Records contained in a dataset:
▼

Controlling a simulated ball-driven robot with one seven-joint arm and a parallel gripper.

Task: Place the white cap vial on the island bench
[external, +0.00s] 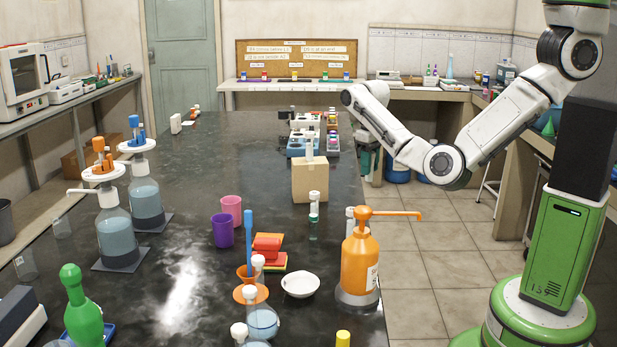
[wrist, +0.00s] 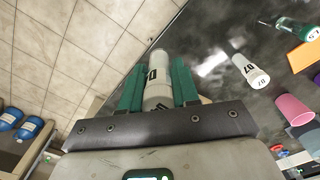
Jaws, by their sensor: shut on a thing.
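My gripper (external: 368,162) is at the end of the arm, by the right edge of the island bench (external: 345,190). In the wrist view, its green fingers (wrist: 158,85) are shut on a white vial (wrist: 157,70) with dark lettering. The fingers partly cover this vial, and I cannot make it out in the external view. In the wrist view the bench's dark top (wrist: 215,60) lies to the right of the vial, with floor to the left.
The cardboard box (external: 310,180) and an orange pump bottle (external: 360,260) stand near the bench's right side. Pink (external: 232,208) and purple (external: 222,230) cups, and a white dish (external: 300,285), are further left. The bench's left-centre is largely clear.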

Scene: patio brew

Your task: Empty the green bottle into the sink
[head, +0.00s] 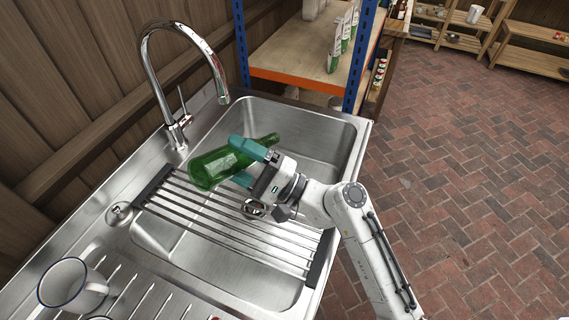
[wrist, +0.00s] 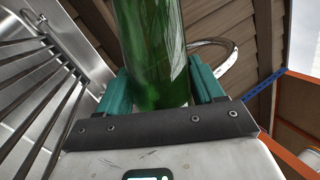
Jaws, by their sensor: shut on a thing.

▲

▶ _EXERCISE AIM_: Give an exact reproduction of every line, leaving out any picture.

▶ _WRITTEN RESPONSE_:
Controlling a simulated ball-driven robot with one seven-joint arm and a parallel gripper.

Task: Place the white cap vial on the island bench
[external, +0.00s] 
[wrist, +0.00s] 
Jaws, by their sensor: shut on a thing.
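My gripper (external: 368,162) is at the end of the arm, by the right edge of the island bench (external: 345,190). In the wrist view, its green fingers (wrist: 158,85) are shut on a white vial (wrist: 157,70) with dark lettering. The fingers partly cover this vial, and I cannot make it out in the external view. In the wrist view the bench's dark top (wrist: 215,60) lies to the right of the vial, with floor to the left.
The cardboard box (external: 310,180) and an orange pump bottle (external: 360,260) stand near the bench's right side. Pink (external: 232,208) and purple (external: 222,230) cups, and a white dish (external: 300,285), are further left. The bench's left-centre is largely clear.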

Scene: patio brew

Your task: Empty the green bottle into the sink
[head, +0.00s] 
[wrist, +0.00s] 
Jaws, by their sensor: shut on a thing.

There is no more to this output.